Did you know that you think about Opportunity Cost hundreds of times a day? In every decision you make your mind quickly processes all the multiple alternatives, and weighs the perceived outcomes of each alternative to decide which one is the best. We do this because in every decision we are always, by definition, giving something up. Sometimes the cost is something minor like giving up Frosted Flakes while choosing Minnie Wheats; and sometimes it is as major as moving your family to Kentucky, giving up family and stability.


Opportunity cost is the reason why making big decisions is so hard. If there was no “loss of potential gain from any other alternative” every decision would be easy. But the problem is that there are so many possibilities. With so many alternatives, and often good alternatives, by default there will always be much to lose when making decisions.

One of the reasons people rejected Jesus was because of Opportunity Cost. I think of the rich man in Matthew 19 who came to Jesus asking what he must do to inherit eternal life. This was a question that I believe was very sincere. Jesus responds by telling him to keep the commandments--and the man is not buying the good works salvation Jesus prescribes. “All these I have kept…what do I still lack?” Jesus replies with a very hard saying: “If you want to be perfect, go, and sell all of your possessions and give to the poor…then follow me.”

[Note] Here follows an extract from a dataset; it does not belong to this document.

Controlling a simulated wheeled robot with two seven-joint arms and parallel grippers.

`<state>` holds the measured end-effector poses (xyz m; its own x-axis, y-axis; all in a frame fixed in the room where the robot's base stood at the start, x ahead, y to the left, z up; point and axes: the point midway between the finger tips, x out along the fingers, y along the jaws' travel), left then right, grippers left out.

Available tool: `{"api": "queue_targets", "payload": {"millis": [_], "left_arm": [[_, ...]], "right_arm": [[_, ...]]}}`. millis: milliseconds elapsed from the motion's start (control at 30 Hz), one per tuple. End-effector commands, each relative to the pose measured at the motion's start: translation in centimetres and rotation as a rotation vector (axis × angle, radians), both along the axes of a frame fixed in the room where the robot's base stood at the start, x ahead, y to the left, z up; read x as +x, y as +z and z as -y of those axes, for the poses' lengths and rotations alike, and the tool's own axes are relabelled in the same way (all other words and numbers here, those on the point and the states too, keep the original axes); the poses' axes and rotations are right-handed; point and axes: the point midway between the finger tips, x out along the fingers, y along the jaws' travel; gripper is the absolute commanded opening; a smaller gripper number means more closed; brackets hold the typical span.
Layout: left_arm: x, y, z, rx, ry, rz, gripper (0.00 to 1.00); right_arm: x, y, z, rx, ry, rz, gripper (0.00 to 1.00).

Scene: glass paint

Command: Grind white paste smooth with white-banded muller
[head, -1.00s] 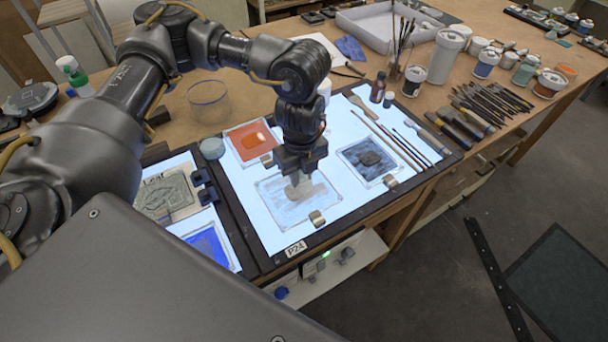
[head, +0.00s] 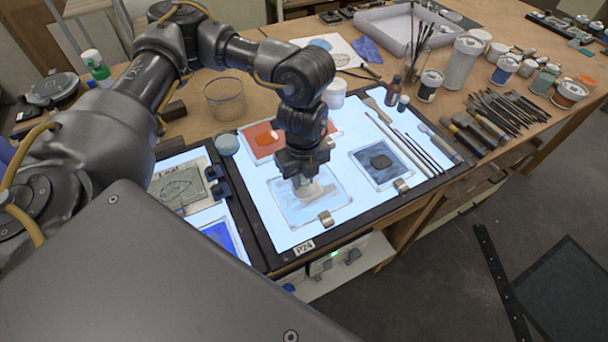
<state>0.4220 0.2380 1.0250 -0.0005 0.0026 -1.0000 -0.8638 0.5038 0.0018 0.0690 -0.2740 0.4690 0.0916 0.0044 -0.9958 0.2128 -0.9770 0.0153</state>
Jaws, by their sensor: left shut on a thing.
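My left gripper (head: 302,178) points straight down over the lit panel and is shut on the muller (head: 307,188), a pale, blunt piece. Its white band cannot be made out, as the jaws cover its upper part. The muller stands on the glass slab (head: 289,214) with the whitish-grey paste (head: 325,203). The paste is spread in a thin streaky layer around the muller. My right gripper does not show.
An orange slab (head: 258,146) lies behind and a dark grey slab (head: 395,174) to the right. Metal clips (head: 326,218) hold the slab edges. Long brushes (head: 408,150) lie at the panel's right. A glass bowl (head: 224,98) stands behind left.

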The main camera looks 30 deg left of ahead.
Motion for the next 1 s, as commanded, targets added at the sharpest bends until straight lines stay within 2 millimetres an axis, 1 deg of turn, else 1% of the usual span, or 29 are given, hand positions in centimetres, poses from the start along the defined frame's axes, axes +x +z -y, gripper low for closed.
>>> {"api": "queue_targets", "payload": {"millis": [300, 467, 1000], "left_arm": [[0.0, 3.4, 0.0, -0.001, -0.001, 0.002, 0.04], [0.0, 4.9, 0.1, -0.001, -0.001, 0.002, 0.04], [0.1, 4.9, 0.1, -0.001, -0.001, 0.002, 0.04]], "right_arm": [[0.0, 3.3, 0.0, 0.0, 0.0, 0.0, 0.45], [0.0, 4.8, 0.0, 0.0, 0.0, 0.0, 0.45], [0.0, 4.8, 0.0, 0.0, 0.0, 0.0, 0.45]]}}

What sinister words: “follow me.” No longer can the man add something to his life and check off the “eternity box.” Jesus has drawn a line in the sand and the stakes have been raised. There are now only two decisions before the rich man: To follow or not follow. Perhaps the worst and best thing about Jesus is that there is no middle ground with Him; He either takes everything or He has nothing. There is no such thing as someone "kind of" following Jesus.

The rich man realizes that to him the Opportunity Cost of following Jesus is too high. Consider all that he would have to give up! With his riches, comfort, home, pleasures, authority—it would be insanity to leave them all and simply follow Jesus. Because he perceived the alternatives of following Jesus were better than actually following Jesus, he left for home--sad. Because He had great wealth.

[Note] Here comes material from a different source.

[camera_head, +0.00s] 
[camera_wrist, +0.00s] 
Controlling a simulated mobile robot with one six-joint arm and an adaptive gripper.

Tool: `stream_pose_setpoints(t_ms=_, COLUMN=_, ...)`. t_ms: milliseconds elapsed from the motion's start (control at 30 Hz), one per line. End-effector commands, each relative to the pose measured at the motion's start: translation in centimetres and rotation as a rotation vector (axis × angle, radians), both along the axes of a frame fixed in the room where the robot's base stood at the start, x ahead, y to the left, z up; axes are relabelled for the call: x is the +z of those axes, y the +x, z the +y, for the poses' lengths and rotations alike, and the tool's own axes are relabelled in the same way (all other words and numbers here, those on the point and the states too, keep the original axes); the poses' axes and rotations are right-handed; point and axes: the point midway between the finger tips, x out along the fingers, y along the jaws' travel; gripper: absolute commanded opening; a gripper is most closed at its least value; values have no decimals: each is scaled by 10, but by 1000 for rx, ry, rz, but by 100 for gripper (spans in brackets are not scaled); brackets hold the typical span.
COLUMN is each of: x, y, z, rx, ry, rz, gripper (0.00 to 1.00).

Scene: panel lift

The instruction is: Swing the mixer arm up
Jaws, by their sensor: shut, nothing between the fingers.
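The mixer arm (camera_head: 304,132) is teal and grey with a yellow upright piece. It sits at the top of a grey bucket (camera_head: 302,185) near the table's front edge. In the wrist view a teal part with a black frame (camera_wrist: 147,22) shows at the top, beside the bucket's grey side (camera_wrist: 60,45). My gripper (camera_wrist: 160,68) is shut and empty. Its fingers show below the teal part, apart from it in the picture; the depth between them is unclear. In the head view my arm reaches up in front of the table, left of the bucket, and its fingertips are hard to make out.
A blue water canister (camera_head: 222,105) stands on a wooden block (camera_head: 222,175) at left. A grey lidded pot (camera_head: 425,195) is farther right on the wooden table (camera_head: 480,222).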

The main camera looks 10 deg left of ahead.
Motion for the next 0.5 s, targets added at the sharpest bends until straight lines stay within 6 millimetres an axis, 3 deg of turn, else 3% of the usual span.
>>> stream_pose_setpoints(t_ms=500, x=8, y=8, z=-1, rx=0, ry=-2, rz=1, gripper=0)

That has to be one of the saddest passages in the Bible.

But not everyone chooses so poorly. Jesus tells in Matthew 13 of man who found a hidden treasure in a field. And upon finding it; he sold everything he had in order that He would purchase the field. To many of us the cost of “selling everything we own” seems outrageously high, but I don't think the man thought so. He found it well worth losing that he might find. Jesus also tells of a man who found a pearl of infinite worth. The man weighed the alternatives in his mind and likewise sold everything he had to buy the one small pearl. To him the cost was worth the investment.


There is an irony with Jesus. His call could not be more free; but it is also terribly costly. It is an extreme, radical call; and there is no middle ground with Him. You either follow Him or you do not follow Him. He either has all of you, or He has none of you. You must weigh the options in your mind: he is either insurmountably worth the cost of leaving behind everything and following. Or He is too costly—and you go home like the rich man--sad.